The Bill is now in its final stages and received Royal Assent.
The ECCT Bill: all change for UK companies
Change is on the horizon for the business landscape of the United Kingdom. The Economic Crime and Corporate Tranparency Bill, published on 22 September 2022, is expected to receive Royal Assent at the end of 2023.
This Bill promises fundamental reforms to the Companies Act 2006, aiming to bolster data reliability, curb money laundering, and deter fraud.
The Government is introducing measures in the Bill, to increase the transparency of business ownership information at Companies House. These changes aim to give users a better understanding of those associated with each business, increase confidence in the integrity of the Register and thwart abuse by malicious companies.
The Bill is in three parts – Part One relates to companies (and is covered by this article). Part Two will introduce reforms related to Partnerships. Part Three covers the Register of Overseas Companies.
Proposed reforms for companies
Identity Verification. The cornerstone of this bill lies in the verification of identities. Under the proposed changes, all new and existing directors, members of limited liability partnerships, general partners of limited partnerships, persons with significant control (PSCs), relevant officers of relevant legal entities (RLEs) and those making filings at Companies House must have their identities verified. This verification process can be conducted either by Companies House directly or through authorised corporate service providers (ACSPs). Failing to do so will result in legal consequences for both the individual and the relevant company.
Accounts. The bill mandates the digital submission of all accounts to Companies House, tagged using standard labels (iXBRL) for financial data reporting. Unless exempted from audits, small companies will need to file audited annual accounts. Small companies can no longer file abridged or filleted accounts, enhancing transparency in financial reporting but changing the way such businesses have operated for many years.
Registered Office and Email Address.
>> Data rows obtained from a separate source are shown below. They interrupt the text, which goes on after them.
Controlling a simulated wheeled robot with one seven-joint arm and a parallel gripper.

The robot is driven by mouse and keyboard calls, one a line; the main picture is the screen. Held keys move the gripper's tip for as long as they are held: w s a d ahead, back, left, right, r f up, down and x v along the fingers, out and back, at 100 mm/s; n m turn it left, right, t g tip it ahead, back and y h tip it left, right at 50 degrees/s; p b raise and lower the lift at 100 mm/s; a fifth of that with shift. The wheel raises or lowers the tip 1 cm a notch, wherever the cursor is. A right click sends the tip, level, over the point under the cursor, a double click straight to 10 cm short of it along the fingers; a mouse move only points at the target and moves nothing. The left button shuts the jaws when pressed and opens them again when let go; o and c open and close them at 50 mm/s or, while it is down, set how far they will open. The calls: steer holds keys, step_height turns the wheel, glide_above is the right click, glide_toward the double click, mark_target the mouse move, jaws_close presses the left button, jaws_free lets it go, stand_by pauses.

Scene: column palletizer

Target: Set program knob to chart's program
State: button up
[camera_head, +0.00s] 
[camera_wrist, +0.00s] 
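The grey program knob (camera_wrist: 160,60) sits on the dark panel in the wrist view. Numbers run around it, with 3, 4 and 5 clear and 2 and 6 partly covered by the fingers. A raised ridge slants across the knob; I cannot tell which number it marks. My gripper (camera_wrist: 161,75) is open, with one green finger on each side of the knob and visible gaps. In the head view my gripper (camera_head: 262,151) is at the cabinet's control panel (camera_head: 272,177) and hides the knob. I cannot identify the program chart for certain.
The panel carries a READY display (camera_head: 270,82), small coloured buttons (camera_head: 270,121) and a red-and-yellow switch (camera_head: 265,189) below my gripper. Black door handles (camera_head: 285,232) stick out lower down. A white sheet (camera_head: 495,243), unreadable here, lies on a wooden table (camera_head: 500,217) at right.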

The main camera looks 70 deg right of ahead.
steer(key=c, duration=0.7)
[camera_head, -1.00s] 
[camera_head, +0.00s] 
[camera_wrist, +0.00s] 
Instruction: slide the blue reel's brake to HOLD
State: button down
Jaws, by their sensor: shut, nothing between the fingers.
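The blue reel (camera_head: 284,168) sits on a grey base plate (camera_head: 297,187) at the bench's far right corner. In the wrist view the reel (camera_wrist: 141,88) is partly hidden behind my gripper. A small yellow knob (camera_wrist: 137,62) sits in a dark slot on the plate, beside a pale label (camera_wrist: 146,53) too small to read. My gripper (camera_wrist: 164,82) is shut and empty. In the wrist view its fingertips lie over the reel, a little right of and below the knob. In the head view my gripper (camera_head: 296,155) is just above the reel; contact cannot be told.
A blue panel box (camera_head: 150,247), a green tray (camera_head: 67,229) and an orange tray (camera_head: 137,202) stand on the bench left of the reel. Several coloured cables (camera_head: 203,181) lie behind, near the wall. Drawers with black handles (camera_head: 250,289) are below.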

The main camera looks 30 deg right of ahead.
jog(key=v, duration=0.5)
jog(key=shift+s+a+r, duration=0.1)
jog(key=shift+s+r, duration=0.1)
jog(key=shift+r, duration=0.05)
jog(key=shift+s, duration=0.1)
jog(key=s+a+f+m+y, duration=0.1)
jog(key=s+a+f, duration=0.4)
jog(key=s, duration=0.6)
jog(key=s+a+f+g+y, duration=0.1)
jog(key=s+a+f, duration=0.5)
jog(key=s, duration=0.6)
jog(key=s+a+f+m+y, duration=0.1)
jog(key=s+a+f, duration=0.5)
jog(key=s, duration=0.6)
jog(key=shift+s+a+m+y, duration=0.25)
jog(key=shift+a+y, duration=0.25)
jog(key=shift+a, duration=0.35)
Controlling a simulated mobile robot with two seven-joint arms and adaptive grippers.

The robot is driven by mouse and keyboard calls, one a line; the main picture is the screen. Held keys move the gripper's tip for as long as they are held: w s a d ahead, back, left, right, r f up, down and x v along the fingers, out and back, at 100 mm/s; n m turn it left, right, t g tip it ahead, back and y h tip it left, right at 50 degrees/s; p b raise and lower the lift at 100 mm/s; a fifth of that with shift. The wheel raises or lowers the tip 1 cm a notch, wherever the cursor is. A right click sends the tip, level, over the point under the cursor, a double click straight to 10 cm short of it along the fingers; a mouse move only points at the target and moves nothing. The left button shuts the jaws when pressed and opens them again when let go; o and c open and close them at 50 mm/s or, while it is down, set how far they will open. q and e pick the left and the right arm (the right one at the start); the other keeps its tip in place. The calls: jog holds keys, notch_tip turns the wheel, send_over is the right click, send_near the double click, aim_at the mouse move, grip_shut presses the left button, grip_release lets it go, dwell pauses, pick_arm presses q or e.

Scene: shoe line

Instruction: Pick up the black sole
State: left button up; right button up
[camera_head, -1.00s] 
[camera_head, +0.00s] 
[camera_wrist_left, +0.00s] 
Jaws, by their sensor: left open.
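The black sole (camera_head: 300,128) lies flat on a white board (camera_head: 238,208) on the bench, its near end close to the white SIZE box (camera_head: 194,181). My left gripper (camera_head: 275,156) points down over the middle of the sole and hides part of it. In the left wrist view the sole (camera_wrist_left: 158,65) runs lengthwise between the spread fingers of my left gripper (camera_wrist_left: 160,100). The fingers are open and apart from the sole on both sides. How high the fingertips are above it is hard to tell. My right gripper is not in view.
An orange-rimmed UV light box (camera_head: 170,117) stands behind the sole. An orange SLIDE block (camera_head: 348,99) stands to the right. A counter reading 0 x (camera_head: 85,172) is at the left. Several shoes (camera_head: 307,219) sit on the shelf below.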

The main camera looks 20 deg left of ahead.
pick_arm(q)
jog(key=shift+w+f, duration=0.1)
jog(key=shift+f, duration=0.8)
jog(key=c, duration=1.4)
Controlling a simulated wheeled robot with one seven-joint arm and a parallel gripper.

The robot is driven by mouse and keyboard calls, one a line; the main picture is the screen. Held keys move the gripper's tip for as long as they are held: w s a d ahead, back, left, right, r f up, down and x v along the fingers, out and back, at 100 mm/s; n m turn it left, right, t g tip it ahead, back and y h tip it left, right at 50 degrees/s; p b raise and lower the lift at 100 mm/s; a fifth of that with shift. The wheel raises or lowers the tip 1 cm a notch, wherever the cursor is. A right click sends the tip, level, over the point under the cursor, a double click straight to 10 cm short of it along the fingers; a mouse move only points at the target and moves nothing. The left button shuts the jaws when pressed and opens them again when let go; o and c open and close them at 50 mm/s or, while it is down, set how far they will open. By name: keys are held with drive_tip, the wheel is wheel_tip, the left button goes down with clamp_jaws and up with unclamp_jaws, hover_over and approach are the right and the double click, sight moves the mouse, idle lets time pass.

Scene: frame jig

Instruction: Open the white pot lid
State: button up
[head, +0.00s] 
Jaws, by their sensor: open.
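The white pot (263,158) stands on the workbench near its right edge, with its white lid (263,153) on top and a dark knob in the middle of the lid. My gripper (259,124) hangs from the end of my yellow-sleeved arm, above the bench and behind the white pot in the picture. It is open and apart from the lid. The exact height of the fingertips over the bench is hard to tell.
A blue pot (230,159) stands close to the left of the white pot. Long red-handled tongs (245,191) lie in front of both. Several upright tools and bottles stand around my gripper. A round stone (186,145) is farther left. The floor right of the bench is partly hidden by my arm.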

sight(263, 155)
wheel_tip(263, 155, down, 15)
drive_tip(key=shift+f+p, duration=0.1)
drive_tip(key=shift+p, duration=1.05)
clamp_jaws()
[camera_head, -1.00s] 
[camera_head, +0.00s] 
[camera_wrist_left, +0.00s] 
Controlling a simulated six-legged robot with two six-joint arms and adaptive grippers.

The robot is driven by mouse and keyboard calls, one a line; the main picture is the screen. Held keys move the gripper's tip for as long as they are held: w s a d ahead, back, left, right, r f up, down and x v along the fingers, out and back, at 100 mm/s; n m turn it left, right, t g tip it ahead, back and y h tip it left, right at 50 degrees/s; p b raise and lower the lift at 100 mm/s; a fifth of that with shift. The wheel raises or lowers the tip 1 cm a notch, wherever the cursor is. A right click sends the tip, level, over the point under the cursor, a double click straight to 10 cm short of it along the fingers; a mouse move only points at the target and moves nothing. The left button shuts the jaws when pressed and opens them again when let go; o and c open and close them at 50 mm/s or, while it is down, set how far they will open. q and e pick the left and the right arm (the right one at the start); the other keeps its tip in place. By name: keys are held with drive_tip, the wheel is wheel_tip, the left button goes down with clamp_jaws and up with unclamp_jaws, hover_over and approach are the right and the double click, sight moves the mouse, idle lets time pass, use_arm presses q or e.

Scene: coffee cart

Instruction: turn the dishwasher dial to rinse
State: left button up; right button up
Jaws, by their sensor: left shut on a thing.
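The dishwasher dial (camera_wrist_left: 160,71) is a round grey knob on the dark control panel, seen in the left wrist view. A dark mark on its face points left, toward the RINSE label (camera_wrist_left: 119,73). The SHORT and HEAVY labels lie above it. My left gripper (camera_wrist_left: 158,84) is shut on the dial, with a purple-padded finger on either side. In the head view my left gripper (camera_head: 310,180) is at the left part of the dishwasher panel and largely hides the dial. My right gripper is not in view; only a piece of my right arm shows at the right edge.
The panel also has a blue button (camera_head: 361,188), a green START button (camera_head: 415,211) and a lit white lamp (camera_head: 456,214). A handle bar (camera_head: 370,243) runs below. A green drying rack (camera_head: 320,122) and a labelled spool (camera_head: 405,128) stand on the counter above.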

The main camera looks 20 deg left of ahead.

The bill outlines that a company’s Registered office must be an appropriate address where official documents can be delivered and acknowledged. Additionally, companies must maintain an official email address with Companies House, although this will not be publicly accessible.
Companies House Role and Powers. Companies House, rebranded as an active corporate gatekeeper, gains new powers to scrutinise, remove, or decline information. These will include more restrictions on company or business names, the possibility of objecting to a company’s Registered name if it is misleading because the name concerned is too similar to another name used anywhere else in the world. Also, while the current legislative framework allows the Registrar to accept documents even if they do not fully comply with the standards of service, the Bill empowers the Registrar to reject documents that have discrepancies with existing data at Companies House and to question the accuracy of documents. If there is reasonable doubt that a document meets the required information standards, not only the registrar will be entitled to reject it but also to formally request additional information in writing.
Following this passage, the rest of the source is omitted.